• _RECORD SET_
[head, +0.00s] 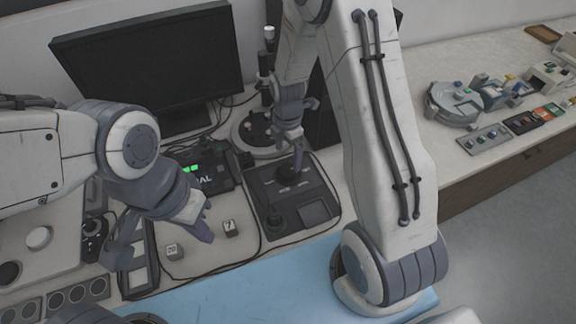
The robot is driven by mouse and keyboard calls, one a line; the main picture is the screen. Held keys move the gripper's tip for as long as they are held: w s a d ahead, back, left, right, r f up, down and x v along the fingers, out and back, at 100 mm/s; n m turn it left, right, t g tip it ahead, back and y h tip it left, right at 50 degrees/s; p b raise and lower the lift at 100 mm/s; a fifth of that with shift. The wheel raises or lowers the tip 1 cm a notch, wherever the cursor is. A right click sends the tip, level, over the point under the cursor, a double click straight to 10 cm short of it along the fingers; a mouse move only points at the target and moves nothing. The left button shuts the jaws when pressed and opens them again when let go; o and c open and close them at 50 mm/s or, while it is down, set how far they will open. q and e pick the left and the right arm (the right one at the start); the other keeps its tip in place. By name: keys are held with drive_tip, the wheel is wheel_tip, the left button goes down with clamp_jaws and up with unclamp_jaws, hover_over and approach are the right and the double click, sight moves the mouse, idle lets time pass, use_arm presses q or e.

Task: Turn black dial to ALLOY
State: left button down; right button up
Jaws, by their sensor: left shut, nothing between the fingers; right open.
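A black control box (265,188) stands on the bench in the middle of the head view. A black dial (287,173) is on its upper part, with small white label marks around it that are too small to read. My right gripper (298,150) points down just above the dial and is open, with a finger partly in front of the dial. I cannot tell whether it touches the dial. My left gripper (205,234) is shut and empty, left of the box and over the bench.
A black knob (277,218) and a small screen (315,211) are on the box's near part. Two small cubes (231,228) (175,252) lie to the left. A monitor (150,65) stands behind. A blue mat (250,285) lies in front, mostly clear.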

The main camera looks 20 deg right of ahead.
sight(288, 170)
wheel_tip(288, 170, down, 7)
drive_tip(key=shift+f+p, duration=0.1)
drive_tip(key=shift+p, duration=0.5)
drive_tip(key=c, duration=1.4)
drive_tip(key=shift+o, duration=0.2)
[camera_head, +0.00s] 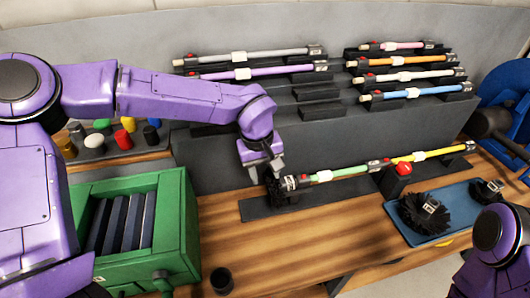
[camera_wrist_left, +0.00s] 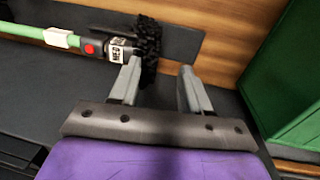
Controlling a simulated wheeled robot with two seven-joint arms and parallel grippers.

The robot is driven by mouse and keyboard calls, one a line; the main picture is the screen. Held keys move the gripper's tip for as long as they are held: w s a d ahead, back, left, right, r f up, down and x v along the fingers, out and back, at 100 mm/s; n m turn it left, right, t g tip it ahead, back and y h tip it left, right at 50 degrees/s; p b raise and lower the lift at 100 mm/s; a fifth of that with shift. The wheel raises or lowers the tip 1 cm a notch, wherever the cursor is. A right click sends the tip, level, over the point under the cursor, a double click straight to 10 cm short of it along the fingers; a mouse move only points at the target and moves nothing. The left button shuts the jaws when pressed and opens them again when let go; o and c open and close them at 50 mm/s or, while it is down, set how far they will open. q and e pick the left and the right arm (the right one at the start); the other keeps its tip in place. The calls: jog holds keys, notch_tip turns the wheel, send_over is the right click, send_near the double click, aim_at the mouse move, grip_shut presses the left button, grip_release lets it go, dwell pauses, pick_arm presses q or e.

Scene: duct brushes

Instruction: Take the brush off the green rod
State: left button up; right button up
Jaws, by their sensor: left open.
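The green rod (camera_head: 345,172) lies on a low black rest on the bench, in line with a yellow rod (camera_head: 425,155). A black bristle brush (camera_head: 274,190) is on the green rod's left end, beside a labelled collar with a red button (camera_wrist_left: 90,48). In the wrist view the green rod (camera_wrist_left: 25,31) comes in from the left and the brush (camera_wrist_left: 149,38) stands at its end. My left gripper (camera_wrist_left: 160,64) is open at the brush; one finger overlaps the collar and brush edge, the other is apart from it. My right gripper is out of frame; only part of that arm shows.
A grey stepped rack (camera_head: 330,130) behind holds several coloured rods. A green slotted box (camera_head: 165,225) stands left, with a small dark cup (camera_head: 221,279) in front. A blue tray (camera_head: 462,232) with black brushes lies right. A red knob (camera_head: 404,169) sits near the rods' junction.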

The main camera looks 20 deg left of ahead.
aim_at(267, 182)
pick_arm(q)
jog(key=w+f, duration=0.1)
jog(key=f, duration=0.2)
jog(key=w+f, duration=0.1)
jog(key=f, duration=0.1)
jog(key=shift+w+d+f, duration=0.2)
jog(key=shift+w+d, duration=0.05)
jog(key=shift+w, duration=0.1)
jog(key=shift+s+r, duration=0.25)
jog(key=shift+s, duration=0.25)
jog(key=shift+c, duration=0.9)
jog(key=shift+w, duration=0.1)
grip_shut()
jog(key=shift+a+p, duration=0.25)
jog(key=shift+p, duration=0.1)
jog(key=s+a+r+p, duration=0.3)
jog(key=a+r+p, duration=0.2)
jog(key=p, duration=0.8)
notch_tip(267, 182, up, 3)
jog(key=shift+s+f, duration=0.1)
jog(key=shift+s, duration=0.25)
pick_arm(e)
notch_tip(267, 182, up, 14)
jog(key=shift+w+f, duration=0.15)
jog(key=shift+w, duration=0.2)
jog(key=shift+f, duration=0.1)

---

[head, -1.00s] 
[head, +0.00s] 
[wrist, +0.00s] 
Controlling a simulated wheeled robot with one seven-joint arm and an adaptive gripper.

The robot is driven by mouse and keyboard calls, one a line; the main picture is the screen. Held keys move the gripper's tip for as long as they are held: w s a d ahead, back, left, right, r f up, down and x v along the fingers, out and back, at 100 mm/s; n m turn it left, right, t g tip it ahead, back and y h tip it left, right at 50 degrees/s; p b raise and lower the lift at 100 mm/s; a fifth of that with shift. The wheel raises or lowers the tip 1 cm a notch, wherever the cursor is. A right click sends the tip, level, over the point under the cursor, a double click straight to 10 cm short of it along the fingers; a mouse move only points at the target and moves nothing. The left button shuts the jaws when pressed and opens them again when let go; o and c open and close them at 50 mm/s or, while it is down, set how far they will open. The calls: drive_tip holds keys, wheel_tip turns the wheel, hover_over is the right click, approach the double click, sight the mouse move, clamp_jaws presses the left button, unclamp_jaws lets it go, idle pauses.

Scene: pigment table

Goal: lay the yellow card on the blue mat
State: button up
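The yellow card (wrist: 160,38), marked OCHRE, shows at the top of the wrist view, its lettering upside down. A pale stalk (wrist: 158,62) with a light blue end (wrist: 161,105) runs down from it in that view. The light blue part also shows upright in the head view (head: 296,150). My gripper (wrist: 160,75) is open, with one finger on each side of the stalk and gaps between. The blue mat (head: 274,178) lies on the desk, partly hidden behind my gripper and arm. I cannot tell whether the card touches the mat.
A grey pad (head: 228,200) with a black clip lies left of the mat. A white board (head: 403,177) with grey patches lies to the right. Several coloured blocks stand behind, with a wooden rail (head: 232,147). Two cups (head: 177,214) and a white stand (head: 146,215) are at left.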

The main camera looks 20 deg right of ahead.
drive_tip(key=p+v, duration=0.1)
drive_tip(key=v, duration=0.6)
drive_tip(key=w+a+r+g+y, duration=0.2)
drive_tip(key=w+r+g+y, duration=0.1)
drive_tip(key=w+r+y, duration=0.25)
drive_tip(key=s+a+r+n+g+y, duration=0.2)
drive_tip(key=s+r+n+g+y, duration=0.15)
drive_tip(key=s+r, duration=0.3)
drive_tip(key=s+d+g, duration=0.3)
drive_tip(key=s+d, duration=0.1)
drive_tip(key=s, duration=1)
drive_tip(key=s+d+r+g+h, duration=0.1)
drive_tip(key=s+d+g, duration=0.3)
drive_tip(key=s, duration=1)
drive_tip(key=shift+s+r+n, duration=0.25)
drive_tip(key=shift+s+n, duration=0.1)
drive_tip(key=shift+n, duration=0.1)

==

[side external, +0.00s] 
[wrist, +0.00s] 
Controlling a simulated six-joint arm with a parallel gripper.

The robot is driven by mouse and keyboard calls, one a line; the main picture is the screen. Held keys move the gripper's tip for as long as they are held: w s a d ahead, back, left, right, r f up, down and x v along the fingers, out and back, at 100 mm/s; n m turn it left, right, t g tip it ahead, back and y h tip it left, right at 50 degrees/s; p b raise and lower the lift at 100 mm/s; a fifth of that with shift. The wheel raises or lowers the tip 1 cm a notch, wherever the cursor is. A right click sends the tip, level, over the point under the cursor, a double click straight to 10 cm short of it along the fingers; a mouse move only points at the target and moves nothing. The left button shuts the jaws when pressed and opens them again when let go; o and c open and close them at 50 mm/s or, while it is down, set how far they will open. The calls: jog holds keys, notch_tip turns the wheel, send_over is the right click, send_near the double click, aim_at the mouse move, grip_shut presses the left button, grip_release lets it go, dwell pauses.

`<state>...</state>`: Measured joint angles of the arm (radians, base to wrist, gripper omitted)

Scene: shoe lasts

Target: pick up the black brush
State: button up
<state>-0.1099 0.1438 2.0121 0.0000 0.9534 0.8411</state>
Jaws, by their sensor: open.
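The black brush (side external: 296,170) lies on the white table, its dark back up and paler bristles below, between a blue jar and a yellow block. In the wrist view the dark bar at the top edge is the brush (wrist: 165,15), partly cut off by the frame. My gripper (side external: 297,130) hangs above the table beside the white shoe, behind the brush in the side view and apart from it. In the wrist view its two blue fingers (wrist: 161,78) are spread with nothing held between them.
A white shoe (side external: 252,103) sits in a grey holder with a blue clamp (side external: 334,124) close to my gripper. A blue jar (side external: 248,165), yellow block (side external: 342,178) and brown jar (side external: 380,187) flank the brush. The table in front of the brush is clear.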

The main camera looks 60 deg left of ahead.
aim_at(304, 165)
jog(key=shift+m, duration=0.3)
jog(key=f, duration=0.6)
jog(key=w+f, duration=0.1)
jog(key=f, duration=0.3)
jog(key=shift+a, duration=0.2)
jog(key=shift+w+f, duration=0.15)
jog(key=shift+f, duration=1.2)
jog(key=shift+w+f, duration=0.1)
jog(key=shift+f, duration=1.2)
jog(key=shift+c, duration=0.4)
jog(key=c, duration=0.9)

• _WHAT YOU SHOULD DO_
Report each line of the material above where the word "simulated" appears.

• _TASK RESULT_
Controlling a simulated wheeled robot with two seven-joint arms and parallel grippers.
Controlling a simulated wheeled robot with one seven-joint arm and an adaptive gripper.
Controlling a simulated six-joint arm with a parallel gripper.

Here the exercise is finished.